An anonymous MP who met Theresa May to discuss the EU expressed their surprise at the fact that she read from a script. To this Nick Boles replied, in a wonderful example of counter-advocacy, that:
She always does that. She did the same when I had a private meeting with her to talk about the government’s housing strategy.
This highlights Ms May’s failing. When you’re engaged in multilateral negotiations – in which the EU is only one counterparty and perhaps not the most important – you need intellectual flexibility and interpersonal skills. Which is what Ms May doesn’t have. What she does have is stubbornness which is, as Simon says, “the worst quality for a PM in the current situation.”
This is not to say that stubbornness is a bad thing. Not at all. When you are on the right course and beset by doubters and nay-sayers, it is a virtue. Sadly for Ms May and the country, this is not our current situation. It’s not that Ms May lacks qualities. It’s just that the ones she has are the opposite of those we need. To borrow Noel Gallagher’s metaphor, she's a woman with a fork in a world full of soup.

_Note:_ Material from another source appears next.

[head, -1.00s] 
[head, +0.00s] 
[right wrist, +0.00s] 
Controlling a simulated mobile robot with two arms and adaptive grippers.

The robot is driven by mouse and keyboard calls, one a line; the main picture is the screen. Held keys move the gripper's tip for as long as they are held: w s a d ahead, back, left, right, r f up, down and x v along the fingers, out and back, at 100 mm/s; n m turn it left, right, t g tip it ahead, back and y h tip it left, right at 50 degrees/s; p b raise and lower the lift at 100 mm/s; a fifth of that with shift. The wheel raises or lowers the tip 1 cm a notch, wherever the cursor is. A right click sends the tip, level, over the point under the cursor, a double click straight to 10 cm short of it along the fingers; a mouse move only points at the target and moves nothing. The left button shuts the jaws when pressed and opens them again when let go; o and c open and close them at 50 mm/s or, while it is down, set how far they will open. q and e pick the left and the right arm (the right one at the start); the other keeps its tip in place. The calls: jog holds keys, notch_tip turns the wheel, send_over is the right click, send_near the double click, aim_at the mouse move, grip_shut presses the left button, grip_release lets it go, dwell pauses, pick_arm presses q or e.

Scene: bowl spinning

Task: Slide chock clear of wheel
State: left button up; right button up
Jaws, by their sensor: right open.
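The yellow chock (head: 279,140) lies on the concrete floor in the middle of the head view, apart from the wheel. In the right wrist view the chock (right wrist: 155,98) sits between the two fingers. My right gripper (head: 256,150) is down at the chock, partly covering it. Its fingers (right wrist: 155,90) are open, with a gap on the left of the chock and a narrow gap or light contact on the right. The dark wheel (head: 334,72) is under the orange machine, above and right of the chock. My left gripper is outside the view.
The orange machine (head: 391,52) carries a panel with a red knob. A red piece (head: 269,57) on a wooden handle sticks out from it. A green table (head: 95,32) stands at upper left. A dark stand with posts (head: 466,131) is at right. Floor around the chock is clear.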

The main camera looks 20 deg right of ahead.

The point here goes back to Aristotle. Whether something is a virtue or vice depends upon context. In the wrong contexts, courage becomes recklessness, prudence becomes meanness, resolve becomes pig-headedness, an ability to delegate becomes laziness and so on. And in the right context, vice versa. (The skill of the obituarist consists in part in using these redescriptions.)
When you’re hiring somebody for a job, therefore, what you want is not simply the best person. You want the right person – one who fits the job requirement, whose strengths are those you need, and whose weaknesses won’t be shown up. Whether a hire is a success or failure will depend not merely upon their own qualities but upon the match between their own characteristics and those of their colleagues and the job requirement.
To give a few examples:
- The performance of both equity analysts and heart surgeons (pdf) varies when they change job: their success depends upon how well they fit their colleagues, not just their own qualities.
- Football managers succeed or fail depending upon how well they fit the club. Jose Mourinho is considered a failure at Man Utd, for example, in part because he was a defensive-minded coach at a team that had a culture and expectation of attacking football.
- Bosses who leave General Electric for other firms have very different results (pdf) depending on their match with the job: an engineer in a job that requires marketing skills will fail, for example.
- Winston Churchill’s pig-headed belligerence made him a liability in politics for decades. But it was just what the country needed in 1940.
Very often, though, hirers and the commentariat don’t sufficiently appreciate this They attribute success or failure to the individual when instead it is the product of the match between the individual and her environment: this is a version of the fundamental attribution error. This leads to what I’ve called cargo cult management - the idea that all will be well if only we hire the best person, whilst failing to specify the precise mechanism through which the “best person” will achieve results.
From this perspective, the opinion poll question “who will make the best PM?” is a stupid one. Nobody is perfect: everybody has weaknesses as well as strengths. What we need is not the best PM but the right one – one whose scant few strengths are those we need and whose many weaknesses need not be decisive.
Jeremy Corbyn, for example, has obvious weaknesses. He’s a dodgy judge of character, lazy and not intellectual. But he has virtues too, such as a common touch which Ms May lacks. (In this sense, oddly, there might be similarities with Ronald Reagan). What we should ask is whether this bag of virtues and vices is a decent fit for what the country needs. It’s not impossible that it just might be.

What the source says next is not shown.